#### Exercise materials:
==========

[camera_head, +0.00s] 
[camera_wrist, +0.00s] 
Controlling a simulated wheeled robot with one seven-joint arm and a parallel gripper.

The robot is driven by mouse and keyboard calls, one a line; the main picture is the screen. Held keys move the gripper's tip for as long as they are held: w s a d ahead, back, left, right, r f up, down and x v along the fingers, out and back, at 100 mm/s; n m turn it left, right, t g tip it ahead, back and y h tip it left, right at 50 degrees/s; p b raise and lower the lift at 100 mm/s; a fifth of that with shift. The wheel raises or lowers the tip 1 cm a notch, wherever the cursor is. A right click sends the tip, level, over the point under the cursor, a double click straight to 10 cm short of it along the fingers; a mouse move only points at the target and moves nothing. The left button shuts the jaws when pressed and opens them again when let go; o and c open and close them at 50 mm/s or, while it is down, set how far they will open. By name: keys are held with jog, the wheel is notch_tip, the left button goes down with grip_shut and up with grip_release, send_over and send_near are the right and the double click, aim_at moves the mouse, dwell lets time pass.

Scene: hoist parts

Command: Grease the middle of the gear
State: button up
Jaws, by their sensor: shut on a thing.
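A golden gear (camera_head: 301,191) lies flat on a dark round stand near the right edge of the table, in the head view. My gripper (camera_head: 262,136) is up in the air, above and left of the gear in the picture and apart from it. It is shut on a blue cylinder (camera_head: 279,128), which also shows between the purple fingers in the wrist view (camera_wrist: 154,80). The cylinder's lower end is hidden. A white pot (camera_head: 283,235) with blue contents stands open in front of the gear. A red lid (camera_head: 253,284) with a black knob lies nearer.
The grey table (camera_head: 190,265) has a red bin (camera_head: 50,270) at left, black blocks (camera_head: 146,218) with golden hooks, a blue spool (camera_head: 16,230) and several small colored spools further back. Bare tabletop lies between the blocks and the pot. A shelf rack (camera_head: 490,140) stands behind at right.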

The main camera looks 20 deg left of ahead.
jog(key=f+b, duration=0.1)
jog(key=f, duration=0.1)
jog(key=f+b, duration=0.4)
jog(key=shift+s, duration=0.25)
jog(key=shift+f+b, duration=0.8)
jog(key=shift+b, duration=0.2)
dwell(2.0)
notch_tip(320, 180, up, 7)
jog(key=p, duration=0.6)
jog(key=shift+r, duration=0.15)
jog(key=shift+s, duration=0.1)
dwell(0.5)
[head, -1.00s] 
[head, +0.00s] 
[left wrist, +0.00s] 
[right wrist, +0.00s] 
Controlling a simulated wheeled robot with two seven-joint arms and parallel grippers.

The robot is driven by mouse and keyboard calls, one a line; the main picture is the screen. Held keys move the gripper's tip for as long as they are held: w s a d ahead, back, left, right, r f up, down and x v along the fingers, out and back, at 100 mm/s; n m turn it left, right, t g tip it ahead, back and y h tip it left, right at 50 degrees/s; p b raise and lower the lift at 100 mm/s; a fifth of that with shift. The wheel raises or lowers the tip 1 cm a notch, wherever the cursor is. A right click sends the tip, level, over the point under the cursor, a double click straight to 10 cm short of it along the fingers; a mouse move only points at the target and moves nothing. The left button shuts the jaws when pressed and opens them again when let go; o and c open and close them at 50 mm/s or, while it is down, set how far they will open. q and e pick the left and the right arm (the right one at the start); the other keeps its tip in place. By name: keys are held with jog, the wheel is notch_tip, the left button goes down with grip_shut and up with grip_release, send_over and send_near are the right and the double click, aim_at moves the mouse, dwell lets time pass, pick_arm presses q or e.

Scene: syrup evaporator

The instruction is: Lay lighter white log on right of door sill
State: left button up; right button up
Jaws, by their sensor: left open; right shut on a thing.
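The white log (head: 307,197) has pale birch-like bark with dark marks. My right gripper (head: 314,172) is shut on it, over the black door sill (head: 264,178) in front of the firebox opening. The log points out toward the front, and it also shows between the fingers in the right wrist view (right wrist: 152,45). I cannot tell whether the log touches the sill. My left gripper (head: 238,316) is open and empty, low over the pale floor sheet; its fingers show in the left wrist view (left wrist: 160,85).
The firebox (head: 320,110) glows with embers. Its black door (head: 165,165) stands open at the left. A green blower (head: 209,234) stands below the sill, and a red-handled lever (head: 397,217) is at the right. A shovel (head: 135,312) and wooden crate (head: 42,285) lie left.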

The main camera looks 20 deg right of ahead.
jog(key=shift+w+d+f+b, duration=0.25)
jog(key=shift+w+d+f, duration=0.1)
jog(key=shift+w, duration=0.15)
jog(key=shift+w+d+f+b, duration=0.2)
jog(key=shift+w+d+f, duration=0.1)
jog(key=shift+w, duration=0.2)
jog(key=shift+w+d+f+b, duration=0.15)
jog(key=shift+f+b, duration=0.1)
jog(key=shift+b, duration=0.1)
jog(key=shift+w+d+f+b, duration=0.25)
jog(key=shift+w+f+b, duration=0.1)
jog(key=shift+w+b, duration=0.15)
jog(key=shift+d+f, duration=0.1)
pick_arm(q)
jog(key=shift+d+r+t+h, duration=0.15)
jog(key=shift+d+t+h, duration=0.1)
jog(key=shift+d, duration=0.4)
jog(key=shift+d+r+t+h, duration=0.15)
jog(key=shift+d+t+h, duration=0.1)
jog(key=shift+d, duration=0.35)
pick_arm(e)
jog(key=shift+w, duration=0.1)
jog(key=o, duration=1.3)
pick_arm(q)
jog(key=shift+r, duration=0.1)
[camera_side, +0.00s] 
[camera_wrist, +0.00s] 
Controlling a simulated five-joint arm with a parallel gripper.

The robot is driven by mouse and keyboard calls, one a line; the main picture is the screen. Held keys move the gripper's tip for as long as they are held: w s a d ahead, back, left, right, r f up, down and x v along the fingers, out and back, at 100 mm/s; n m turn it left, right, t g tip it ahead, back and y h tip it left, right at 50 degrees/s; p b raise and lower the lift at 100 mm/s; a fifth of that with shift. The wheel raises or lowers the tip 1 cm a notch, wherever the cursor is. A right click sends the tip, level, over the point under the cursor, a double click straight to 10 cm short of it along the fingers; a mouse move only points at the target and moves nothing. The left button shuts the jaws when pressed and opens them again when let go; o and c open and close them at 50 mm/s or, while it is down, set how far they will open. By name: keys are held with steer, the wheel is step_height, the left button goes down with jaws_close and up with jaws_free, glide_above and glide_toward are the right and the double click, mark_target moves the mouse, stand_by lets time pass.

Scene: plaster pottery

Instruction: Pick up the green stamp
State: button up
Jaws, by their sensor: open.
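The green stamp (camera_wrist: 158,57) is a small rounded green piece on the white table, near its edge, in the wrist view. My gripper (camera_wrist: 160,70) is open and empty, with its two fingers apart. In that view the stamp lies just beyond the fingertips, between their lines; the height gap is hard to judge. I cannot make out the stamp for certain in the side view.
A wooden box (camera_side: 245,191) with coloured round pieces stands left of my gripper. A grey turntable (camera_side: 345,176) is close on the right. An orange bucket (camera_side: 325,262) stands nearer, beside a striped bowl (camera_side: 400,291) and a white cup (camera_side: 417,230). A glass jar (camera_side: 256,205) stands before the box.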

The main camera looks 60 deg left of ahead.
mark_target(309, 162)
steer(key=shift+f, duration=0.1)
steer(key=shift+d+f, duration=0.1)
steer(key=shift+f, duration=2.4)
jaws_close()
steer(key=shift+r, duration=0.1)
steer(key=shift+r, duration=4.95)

==========

#### What this task involves:
Repeat all the entries exactly as given.

#### Exercise answer:
[camera_head, +0.00s] 
[camera_wrist, +0.00s] 
Controlling a simulated wheeled robot with one seven-joint arm and a parallel gripper.

The robot is driven by mouse and keyboard calls, one a line; the main picture is the screen. Held keys move the gripper's tip for as long as they are held: w s a d ahead, back, left, right, r f up, down and x v along the fingers, out and back, at 100 mm/s; n m turn it left, right, t g tip it ahead, back and y h tip it left, right at 50 degrees/s; p b raise and lower the lift at 100 mm/s; a fifth of that with shift. The wheel raises or lowers the tip 1 cm a notch, wherever the cursor is. A right click sends the tip, level, over the point under the cursor, a double click straight to 10 cm short of it along the fingers; a mouse move only points at the target and moves nothing. The left button shuts the jaws when pressed and opens them again when let go; o and c open and close them at 50 mm/s or, while it is down, set how far they will open. By name: keys are held with jog, the wheel is notch_tip, the left button goes down with grip_shut and up with grip_release, send_over and send_near are the right and the double click, aim_at moves the mouse, dwell lets time pass.

Scene: hoist parts

Command: Grease the middle of the gear
State: button up
Jaws, by their sensor: shut on a thing.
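A golden gear (camera_head: 301,191) lies flat on a dark round stand near the right edge of the table, in the head view. My gripper (camera_head: 262,136) is up in the air, above and left of the gear in the picture and apart from it. It is shut on a blue cylinder (camera_head: 279,128), which also shows between the purple fingers in the wrist view (camera_wrist: 154,80). The cylinder's lower end is hidden. A white pot (camera_head: 283,235) with blue contents stands open in front of the gear. A red lid (camera_head: 253,284) with a black knob lies nearer.
The grey table (camera_head: 190,265) has a red bin (camera_head: 50,270) at left, black blocks (camera_head: 146,218) with golden hooks, a blue spool (camera_head: 16,230) and several small colored spools further back. Bare tabletop lies between the blocks and the pot. A shelf rack (camera_head: 490,140) stands behind at right.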

The main camera looks 20 deg left of ahead.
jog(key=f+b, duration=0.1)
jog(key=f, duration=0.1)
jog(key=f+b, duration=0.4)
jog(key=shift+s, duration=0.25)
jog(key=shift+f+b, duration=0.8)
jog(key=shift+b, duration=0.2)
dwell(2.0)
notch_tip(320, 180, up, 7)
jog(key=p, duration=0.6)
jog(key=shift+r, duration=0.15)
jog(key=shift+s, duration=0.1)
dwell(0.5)
[head, -1.00s] 
[head, +0.00s] 
[left wrist, +0.00s] 
[right wrist, +0.00s] 
Controlling a simulated wheeled robot with two seven-joint arms and parallel grippers.

The robot is driven by mouse and keyboard calls, one a line; the main picture is the screen. Held keys move the gripper's tip for as long as they are held: w s a d ahead, back, left, right, r f up, down and x v along the fingers, out and back, at 100 mm/s; n m turn it left, right, t g tip it ahead, back and y h tip it left, right at 50 degrees/s; p b raise and lower the lift at 100 mm/s; a fifth of that with shift. The wheel raises or lowers the tip 1 cm a notch, wherever the cursor is. A right click sends the tip, level, over the point under the cursor, a double click straight to 10 cm short of it along the fingers; a mouse move only points at the target and moves nothing. The left button shuts the jaws when pressed and opens them again when let go; o and c open and close them at 50 mm/s or, while it is down, set how far they will open. q and e pick the left and the right arm (the right one at the start); the other keeps its tip in place. By name: keys are held with jog, the wheel is notch_tip, the left button goes down with grip_shut and up with grip_release, send_over and send_near are the right and the double click, aim_at moves the mouse, dwell lets time pass, pick_arm presses q or e.

Scene: syrup evaporator

The instruction is: Lay lighter white log on right of door sill
State: left button up; right button up
Jaws, by their sensor: left open; right shut on a thing.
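The white log (head: 307,197) has pale birch-like bark with dark marks. My right gripper (head: 314,172) is shut on it, over the black door sill (head: 264,178) in front of the firebox opening. The log points out toward the front, and it also shows between the fingers in the right wrist view (right wrist: 152,45). I cannot tell whether the log touches the sill. My left gripper (head: 238,316) is open and empty, low over the pale floor sheet; its fingers show in the left wrist view (left wrist: 160,85).
The firebox (head: 320,110) glows with embers. Its black door (head: 165,165) stands open at the left. A green blower (head: 209,234) stands below the sill, and a red-handled lever (head: 397,217) is at the right. A shovel (head: 135,312) and wooden crate (head: 42,285) lie left.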

The main camera looks 20 deg right of ahead.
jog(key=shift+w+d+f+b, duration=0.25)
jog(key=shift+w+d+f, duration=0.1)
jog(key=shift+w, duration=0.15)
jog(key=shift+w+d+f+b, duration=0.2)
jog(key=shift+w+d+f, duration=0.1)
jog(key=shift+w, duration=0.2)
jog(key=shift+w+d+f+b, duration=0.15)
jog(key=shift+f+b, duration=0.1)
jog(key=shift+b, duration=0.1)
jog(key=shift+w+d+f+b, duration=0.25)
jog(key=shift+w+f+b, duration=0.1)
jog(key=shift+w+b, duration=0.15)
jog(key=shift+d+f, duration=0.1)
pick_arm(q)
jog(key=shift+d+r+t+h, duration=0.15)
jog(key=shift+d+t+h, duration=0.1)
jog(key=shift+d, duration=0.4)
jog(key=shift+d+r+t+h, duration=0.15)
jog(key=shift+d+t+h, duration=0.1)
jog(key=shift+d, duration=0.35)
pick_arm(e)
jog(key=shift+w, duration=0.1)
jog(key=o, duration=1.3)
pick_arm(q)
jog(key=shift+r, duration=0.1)
[camera_side, +0.00s] 
[camera_wrist, +0.00s] 
Controlling a simulated five-joint arm with a parallel gripper.

The robot is driven by mouse and keyboard calls, one a line; the main picture is the screen. Held keys move the gripper's tip for as long as they are held: w s a d ahead, back, left, right, r f up, down and x v along the fingers, out and back, at 100 mm/s; n m turn it left, right, t g tip it ahead, back and y h tip it left, right at 50 degrees/s; p b raise and lower the lift at 100 mm/s; a fifth of that with shift. The wheel raises or lowers the tip 1 cm a notch, wherever the cursor is. A right click sends the tip, level, over the point under the cursor, a double click straight to 10 cm short of it along the fingers; a mouse move only points at the target and moves nothing. The left button shuts the jaws when pressed and opens them again when let go; o and c open and close them at 50 mm/s or, while it is down, set how far they will open. By name: keys are held with steer, the wheel is step_height, the left button goes down with jaws_close and up with jaws_free, glide_above and glide_toward are the right and the double click, mark_target moves the mouse, stand_by lets time pass.

Scene: plaster pottery

Instruction: Pick up the green stamp
State: button up
Jaws, by their sensor: open.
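The green stamp (camera_wrist: 158,57) is a small rounded green piece on the white table, near its edge, in the wrist view. My gripper (camera_wrist: 160,70) is open and empty, with its two fingers apart. In that view the stamp lies just beyond the fingertips, between their lines; the height gap is hard to judge. I cannot make out the stamp for certain in the side view.
A wooden box (camera_side: 245,191) with coloured round pieces stands left of my gripper. A grey turntable (camera_side: 345,176) is close on the right. An orange bucket (camera_side: 325,262) stands nearer, beside a striped bowl (camera_side: 400,291) and a white cup (camera_side: 417,230). A glass jar (camera_side: 256,205) stands before the box.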

The main camera looks 60 deg left of ahead.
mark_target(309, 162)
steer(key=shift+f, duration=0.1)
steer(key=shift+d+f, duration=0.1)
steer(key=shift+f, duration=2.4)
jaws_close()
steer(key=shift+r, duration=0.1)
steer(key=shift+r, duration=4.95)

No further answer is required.